Tuesday, July 27, 2010

Before you Republicans
get too damn sanctimonious

Five years ago, Republicans backed tax cuts—but said deficits didn’t matter. Today, they say deficits are all that matters, but still like tax cuts. Peter Beinart on the party’s economic time warp.

What do the debate over the Afghan war and the debate over extending the Bush tax cuts have in common? They could both be taking place in 2005. The financial crisis has changed the world. But in Washington, the arguments have barely changed.

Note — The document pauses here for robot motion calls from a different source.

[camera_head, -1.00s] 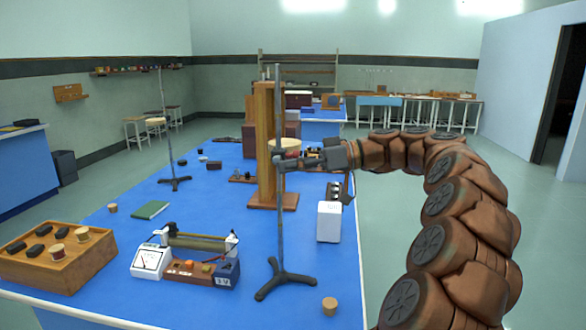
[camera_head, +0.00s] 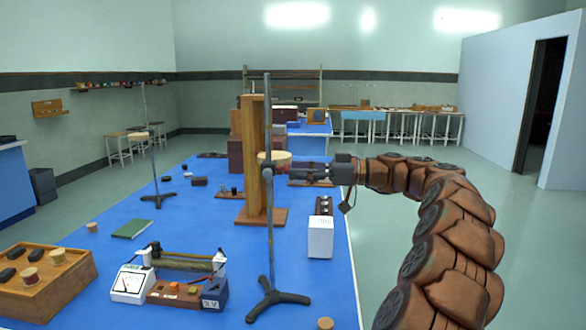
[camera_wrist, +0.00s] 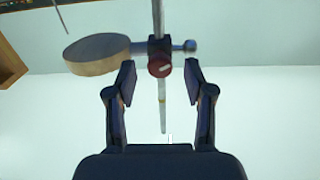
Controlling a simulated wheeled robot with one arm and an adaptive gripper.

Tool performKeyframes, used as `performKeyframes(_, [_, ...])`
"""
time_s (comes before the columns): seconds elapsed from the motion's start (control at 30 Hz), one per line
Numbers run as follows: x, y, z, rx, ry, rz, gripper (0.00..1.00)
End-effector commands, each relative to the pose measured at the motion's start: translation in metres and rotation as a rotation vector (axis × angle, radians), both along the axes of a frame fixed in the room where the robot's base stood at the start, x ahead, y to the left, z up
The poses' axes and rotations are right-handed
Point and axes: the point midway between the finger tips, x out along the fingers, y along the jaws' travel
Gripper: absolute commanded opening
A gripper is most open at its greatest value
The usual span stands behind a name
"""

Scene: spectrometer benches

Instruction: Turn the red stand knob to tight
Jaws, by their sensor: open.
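The metal stand has a thin upright rod (camera_head: 269,225) and a dark three-legged base (camera_head: 278,303) on the blue bench. In the wrist view, the red knob (camera_wrist: 160,66) sits on a dark clamp on the rod (camera_wrist: 158,15), with a pale mark on its face that looks slightly tilted. My gripper (camera_wrist: 159,76) is open, one finger on each side of the knob, with gaps on both sides. In the head view my gripper (camera_head: 281,173) reaches in from the right at the clamp's height. The knob cannot be made out there.
A wooden upright stand (camera_head: 254,160) is close behind the rod. A pale round wooden piece (camera_wrist: 97,53) is left of the clamp in the wrist view. A meter apparatus (camera_head: 172,277), wooden tray (camera_head: 45,287) and white box (camera_head: 320,238) are on the bench. The right aisle is clear.

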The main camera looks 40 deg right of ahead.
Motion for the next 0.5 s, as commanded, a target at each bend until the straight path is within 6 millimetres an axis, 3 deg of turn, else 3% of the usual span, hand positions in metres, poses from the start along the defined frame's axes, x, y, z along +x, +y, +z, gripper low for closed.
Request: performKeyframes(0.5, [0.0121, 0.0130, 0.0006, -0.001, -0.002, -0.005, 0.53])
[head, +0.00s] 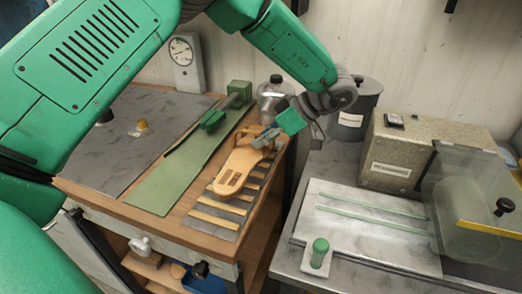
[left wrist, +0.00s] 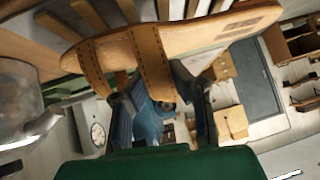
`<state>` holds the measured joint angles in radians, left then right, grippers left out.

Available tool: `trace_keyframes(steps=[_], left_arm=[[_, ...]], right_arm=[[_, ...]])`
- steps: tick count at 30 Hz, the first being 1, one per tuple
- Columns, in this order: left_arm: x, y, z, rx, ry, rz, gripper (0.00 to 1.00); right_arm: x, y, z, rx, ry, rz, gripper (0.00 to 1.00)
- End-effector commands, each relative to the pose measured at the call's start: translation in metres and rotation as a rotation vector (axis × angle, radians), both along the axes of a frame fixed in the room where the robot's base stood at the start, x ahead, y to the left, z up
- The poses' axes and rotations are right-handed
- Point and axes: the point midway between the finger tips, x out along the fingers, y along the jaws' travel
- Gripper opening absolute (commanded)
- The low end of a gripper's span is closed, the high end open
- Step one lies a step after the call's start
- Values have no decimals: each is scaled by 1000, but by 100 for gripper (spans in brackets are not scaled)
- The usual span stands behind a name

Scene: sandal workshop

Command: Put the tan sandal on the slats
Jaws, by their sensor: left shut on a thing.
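The tan sandal (head: 240,165) lies over the slats (head: 215,220) in the head view, its toe end pointing toward the front left. In the left wrist view the sandal (left wrist: 180,45) fills the top, with its stitched strap beside the fingers, and the slats (left wrist: 90,15) show behind it. My left gripper (head: 268,138) is shut on the sandal near its strap, at the far end. Its two fingers (left wrist: 165,115) also show in the left wrist view. I cannot tell whether the sole touches the slats. My right gripper is not in view.
A green mat (head: 165,188) lies left of the slats. A metal flask (head: 274,97) stands behind the sandal. A dark canister (head: 358,108) and a speckled machine (head: 425,150) stand to the right. A gap separates the wooden bench from the grey table (head: 375,270).

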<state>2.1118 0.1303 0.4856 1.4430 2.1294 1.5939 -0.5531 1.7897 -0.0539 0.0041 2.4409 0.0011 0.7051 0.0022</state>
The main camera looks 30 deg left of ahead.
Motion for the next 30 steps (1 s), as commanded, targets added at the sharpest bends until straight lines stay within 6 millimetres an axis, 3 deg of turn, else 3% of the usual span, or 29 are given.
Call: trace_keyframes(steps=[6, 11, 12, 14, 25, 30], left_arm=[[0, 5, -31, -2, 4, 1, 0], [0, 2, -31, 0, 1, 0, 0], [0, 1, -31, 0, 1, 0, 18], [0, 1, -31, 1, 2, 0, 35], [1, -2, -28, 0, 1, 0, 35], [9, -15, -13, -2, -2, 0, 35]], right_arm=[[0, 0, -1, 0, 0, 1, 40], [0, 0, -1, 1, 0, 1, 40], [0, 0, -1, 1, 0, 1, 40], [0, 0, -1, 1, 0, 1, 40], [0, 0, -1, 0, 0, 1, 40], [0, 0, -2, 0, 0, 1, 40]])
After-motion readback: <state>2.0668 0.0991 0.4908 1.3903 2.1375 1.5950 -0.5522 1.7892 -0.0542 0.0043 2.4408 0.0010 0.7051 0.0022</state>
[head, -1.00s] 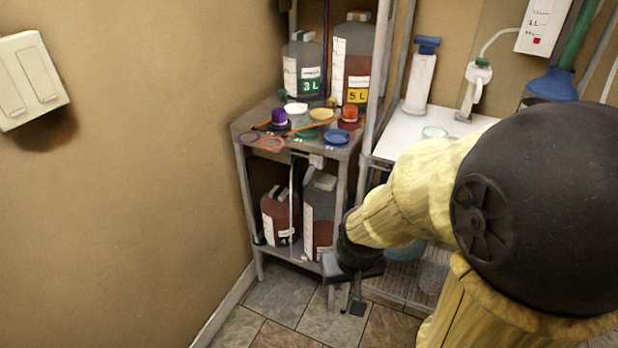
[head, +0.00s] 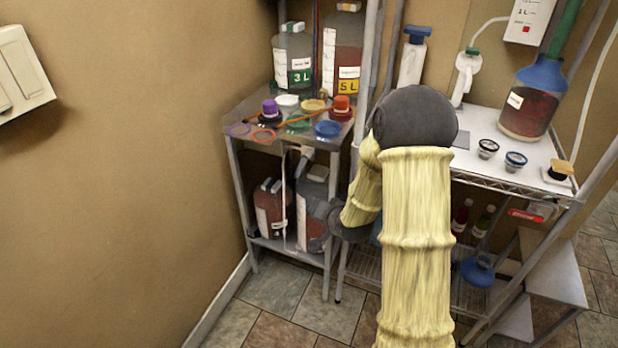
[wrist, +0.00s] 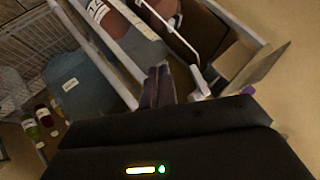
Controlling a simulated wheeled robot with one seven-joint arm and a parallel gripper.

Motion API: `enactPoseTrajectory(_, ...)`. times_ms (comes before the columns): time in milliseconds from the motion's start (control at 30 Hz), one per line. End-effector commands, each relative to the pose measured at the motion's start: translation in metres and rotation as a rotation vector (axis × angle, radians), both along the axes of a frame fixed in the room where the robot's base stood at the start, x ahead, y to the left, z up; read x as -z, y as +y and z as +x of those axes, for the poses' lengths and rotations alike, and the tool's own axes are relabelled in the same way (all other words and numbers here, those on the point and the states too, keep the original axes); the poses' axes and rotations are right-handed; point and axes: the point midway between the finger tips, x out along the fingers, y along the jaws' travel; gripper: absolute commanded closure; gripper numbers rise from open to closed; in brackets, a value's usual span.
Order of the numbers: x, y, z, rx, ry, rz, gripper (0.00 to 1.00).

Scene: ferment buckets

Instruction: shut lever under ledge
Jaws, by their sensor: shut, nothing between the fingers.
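A small pale tap-like fitting, apparently the lever (head: 303,153), sits under the front ledge of the small metal shelf's top (head: 290,140). A thin pale tube or rod (head: 284,190) hangs beside it. In the wrist view a pale piece (wrist: 197,82), probably the same fitting, lies just right of my fingertips; I cannot tell whether they touch. My gripper (wrist: 161,72) is shut and empty, its two dark fingers together. In the head view my gripper (head: 322,222) is before the lower jugs, below the ledge, partly hidden by my arm.
Two jugs with reddish liquid (head: 268,208) stand on the lower shelf. Coloured lids and caps (head: 328,129) lie on top, before the 3 L (head: 292,60) and 5 L (head: 345,55) jugs. A white table (head: 490,170) stands right. Wall closes the left; floor in front is free.

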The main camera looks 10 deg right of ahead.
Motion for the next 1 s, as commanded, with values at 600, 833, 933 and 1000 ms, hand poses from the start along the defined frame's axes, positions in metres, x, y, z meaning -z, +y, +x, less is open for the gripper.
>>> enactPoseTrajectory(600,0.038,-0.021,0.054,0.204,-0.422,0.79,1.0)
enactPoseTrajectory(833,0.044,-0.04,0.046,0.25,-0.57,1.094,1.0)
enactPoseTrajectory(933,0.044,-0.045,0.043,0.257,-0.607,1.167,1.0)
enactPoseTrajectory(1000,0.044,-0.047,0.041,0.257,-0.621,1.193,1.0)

Five years ago, Washington Democrats said the war in Afghanistan was worth fighting because there really were terrorists there. Five years later, the Democrat in chief is still saying that, even though we now know that 1) most of the al Qaeda types are in Pakistan, 2) Hamid Karzai has largely given up on the war we’re fighting in his name, and 3) our superpower status is seriously threatened by debt. Five years ago, Republicans said the war in Afghanistan was worth fighting because the “Islamofascists” were today’s version of the Nazis and communists. Five years later, al Qaeda still hasn’t pulled off another attack anywhere in the world (let alone in the U.S.) even close to 9/11, and yet to listen to the GOP, ceding Marja to the Taliban remains the equivalent of letting Hitler have Paris. With the exception of Vice President Joe Biden, whose patience with Karzai seems to have run out, it’s hard to find a prominent Washington politician willing to allow new information to displace old dogma.

Today, everyone pretends that they’re worried about the deficit—and then pursues basically the same agenda they would pursue if they weren’t worried.